Information shown ::
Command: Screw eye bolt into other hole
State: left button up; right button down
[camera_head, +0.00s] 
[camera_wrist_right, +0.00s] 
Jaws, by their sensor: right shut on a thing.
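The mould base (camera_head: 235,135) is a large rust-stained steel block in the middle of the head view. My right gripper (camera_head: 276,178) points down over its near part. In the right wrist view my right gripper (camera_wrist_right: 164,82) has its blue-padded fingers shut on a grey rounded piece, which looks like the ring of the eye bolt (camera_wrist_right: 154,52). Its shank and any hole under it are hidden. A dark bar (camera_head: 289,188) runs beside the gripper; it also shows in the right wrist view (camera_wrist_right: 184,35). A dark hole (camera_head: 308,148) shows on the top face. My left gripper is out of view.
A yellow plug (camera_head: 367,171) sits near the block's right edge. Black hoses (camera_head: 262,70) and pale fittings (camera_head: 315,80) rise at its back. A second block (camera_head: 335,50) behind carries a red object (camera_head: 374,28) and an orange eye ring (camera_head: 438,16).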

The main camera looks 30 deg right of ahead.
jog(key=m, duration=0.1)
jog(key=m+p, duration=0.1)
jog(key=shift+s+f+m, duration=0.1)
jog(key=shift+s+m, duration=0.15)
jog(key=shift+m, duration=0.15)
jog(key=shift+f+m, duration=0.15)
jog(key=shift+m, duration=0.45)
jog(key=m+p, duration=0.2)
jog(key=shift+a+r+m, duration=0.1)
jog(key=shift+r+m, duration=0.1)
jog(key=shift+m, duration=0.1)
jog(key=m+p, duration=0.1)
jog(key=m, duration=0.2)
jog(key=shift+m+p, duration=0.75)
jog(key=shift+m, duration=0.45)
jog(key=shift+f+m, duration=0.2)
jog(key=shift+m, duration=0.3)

Instruction :: All of the lines above must be returned exactly.

Exercise output ::
Command: Screw eye bolt into other hole
State: left button up; right button down
[camera_head, +0.00s] 
[camera_wrist_right, +0.00s] 
Jaws, by their sensor: right shut on a thing.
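The mould base (camera_head: 235,135) is a large rust-stained steel block in the middle of the head view. My right gripper (camera_head: 276,178) points down over its near part. In the right wrist view my right gripper (camera_wrist_right: 164,82) has its blue-padded fingers shut on a grey rounded piece, which looks like the ring of the eye bolt (camera_wrist_right: 154,52). Its shank and any hole under it are hidden. A dark bar (camera_head: 289,188) runs beside the gripper; it also shows in the right wrist view (camera_wrist_right: 184,35). A dark hole (camera_head: 308,148) shows on the top face. My left gripper is out of view.
A yellow plug (camera_head: 367,171) sits near the block's right edge. Black hoses (camera_head: 262,70) and pale fittings (camera_head: 315,80) rise at its back. A second block (camera_head: 335,50) behind carries a red object (camera_head: 374,28) and an orange eye ring (camera_head: 438,16).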

The main camera looks 30 deg right of ahead.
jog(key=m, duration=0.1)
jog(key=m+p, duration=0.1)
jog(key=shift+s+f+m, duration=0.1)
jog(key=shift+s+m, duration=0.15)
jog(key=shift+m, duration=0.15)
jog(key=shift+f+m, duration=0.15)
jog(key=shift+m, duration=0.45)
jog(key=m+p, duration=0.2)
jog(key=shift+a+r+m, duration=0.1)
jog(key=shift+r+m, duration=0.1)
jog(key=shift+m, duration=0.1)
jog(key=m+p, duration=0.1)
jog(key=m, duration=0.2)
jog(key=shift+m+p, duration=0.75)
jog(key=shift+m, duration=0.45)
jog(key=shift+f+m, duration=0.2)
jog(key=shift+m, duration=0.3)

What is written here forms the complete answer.